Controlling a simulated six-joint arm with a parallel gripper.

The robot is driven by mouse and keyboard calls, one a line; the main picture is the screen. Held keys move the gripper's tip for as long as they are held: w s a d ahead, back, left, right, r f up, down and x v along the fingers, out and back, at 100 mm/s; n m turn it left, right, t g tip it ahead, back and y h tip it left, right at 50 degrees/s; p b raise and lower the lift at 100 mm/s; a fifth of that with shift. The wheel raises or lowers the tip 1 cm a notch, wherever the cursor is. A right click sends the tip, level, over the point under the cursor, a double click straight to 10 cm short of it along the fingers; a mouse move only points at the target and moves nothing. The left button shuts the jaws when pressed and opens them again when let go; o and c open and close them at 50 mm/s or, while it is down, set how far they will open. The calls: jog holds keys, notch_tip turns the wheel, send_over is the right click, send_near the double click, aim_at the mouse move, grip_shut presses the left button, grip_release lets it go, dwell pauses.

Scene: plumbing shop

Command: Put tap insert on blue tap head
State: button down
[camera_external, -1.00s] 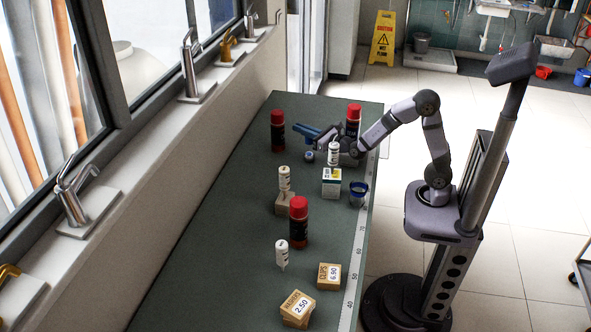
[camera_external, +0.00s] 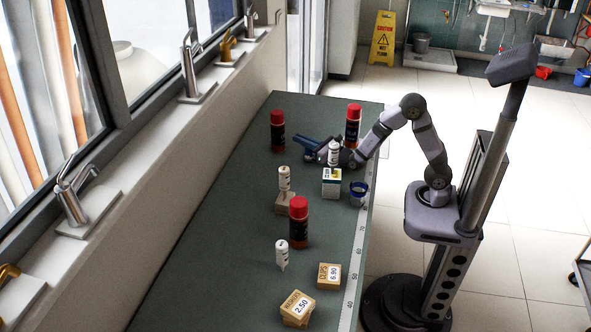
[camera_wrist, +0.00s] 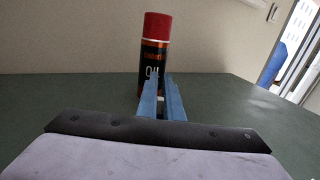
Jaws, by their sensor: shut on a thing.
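My gripper (camera_external: 301,143) is low over the far part of the workbench, its blue fingers pointing left. In the wrist view its fingers (camera_wrist: 161,100) are close together, with a small pale thing (camera_wrist: 160,98) between them. Most of that thing is hidden, so I cannot tell whether it is the tap insert or the blue tap head. I cannot make out either one for certain elsewhere on the bench.
A red-capped oil can (camera_wrist: 155,50) stands just beyond the fingers. The bench's left side (camera_external: 215,245) is clear.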

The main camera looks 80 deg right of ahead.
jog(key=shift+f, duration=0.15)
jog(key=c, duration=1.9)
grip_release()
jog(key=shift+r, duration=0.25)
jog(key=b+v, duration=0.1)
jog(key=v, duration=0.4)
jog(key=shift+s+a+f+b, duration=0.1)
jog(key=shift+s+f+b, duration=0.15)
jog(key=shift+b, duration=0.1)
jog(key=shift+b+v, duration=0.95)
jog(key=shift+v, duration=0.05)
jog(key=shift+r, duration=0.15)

• _What is expected_: For this exercise, please retype exactly the lines in the listing from the line with "Jaws, by their sensor: shut on a thing." through its last line, both ends included.

• _Final result_:
Jaws, by their sensor: shut on a thing.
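My gripper (camera_external: 301,143) is low over the far part of the workbench, its blue fingers pointing left. In the wrist view its fingers (camera_wrist: 161,100) are close together, with a small pale thing (camera_wrist: 160,98) between them. Most of that thing is hidden, so I cannot tell whether it is the tap insert or the blue tap head. I cannot make out either one for certain elsewhere on the bench.
A red-capped oil can (camera_wrist: 155,50) stands just beyond the fingers. The bench's left side (camera_external: 215,245) is clear.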

The main camera looks 80 deg right of ahead.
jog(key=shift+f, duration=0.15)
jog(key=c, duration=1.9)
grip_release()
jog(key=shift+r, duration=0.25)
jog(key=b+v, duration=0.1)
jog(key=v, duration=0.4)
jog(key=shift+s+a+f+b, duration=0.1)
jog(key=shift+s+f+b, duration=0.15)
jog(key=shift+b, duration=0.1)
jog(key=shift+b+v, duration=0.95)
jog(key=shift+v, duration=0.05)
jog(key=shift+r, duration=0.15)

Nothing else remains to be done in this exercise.